Switzerland’s second-largest bank posted a bigger-than-expected loss for the fourth quarter. In fact, it recorded the worst annual loss since the debilitating global financial crisis—7.3 billion Swiss francs ($7.9 billion) for all of 2022 versus 8.2 billion Swiss francs ($8.9 billion) back in 2008.

Still, chief Ulrich Körner still expects to return to profit in 2024, but that’ll only happen if the bank can realize its bold plans for restructuring—and if the lender can stay clear of scandals.

Credit Suisse’s disastrous quarter, by the digits

1.39 billion Swiss francs ($1.5 billion): Credit Suisse’s loss in the quarter ended Dec. 31, 2022

10%: Fall in Credit Suisse shares today (Feb. 9) after posting a fifth-straight quarterly loss

110.5 billion francs ($120 billion): Volume of client withdrawals

50%: Decline in the bonus pool for the whole bank. The executive board will receive no bonuses at all for last year

A brief recent history of Credit Suisse scandals

March 2021: British financial services company Greensill Capital, which focused on supply chain and accounts receivable financing, failed, causing Credit Suisse’s clients to lose as much as $3 billion on their investments.

April 2021: Credit Suisse takes a $4.7 billion hit in the meltdown of US hedge fund Archegos Capital. Credit Suisse, which provided brokerage services to Archegos Capital, including lending, fired at least seven executives in the aftermath.

Feb. 2022: Credit Suisse is accused of failing to prevent a Bulgarian crime ring from laundering money related to cocaine trafficking. A Swiss court finds the company guilty in June, and orders it to pay $22 million in the country’s first criminal trial of one of its major banks.

Also in Feb. 2022: Details of more than 18,000 Credit Suisse customer accounts holding more than 100 billion Swiss francs in accounts were leaked to German newspaper Süddeutsche Zeitung, revealing accountholders dubious identities—people involved in human trafficking, drug trafficking and torture, among other illicit activities. Earlier this month, Swiss authorities opened proceedings to investigate the source of the leak.

March 2022: US lawmakers start investigating Credit Suisse over compliance with sanctions against Russian oligarchs following Russia’s invasion of Ukraine.

The Klein Group acquisition

Credit Suisse announced the acquisition of The Klein Group, the investment banking business of M. Klein & Company LLC, for $175 million today (Feb. 9).
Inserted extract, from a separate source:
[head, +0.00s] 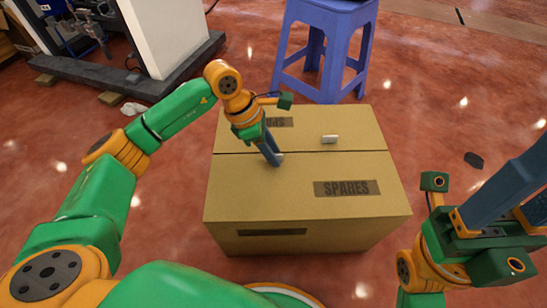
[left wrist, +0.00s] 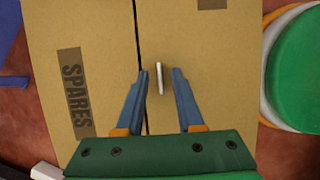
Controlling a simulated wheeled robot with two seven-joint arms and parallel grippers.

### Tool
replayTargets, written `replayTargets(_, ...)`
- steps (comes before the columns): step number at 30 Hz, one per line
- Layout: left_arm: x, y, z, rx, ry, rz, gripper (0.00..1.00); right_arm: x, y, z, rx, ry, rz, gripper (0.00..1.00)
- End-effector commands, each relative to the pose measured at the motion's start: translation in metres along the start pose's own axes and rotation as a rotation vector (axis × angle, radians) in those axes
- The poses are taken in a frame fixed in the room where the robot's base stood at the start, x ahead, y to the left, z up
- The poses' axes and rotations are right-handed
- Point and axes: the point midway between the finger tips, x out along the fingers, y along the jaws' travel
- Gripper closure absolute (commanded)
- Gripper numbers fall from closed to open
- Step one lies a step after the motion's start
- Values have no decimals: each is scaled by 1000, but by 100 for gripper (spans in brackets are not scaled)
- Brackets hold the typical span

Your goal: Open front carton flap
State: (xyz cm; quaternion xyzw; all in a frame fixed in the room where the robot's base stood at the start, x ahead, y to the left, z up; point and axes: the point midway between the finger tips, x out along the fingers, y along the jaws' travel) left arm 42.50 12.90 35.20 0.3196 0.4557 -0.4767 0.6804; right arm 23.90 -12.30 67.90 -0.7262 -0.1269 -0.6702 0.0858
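The cardboard carton (head: 230,190) stands on the floor with both top flaps lying flat, a thin dark seam between them. The front flap (head: 240,195) bears a SPARES label. A small white tab stands on the front flap close to the seam; it shows in the left wrist view (left wrist: 160,80). My left gripper (head: 273,158) points down at the carton top. Its fingers are open, one on each side of that tab, with gaps visible. In the head view the fingers mostly hide the tab. My right gripper (head: 507,195) is at the right edge, away from the carton, fingertips cut off.
The back flap (head: 345,120) carries another white tab (head: 330,139) and a second label. A blue stool (head: 328,40) stands close behind the carton. A white and grey stand (head: 170,40) is at the back left. The floor right of the carton is mostly clear.

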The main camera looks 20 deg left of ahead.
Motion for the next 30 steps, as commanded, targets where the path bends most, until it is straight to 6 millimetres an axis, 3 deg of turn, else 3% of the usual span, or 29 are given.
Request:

It’s a bid to “progress the carveout of CS First Boston as a distinct, leading independent capital markets and competitive advisory led business,” the company said in a statement.

First announced in October, CS First Boston is being marketed as a “super boutique” that’ll rake in billions.

With the spinoff, Michael Klein has been appointed CEO of banking and CEO of the Americas, as well as designated CEO of CS First Boston. He joins the Executive Board and report directly to Körner.

“The creation of an independent CS First Boston is an important step in the wider transformation of Credit Suisse and the creation of a simpler, more focused bank built around the needs of our clients,Körner said.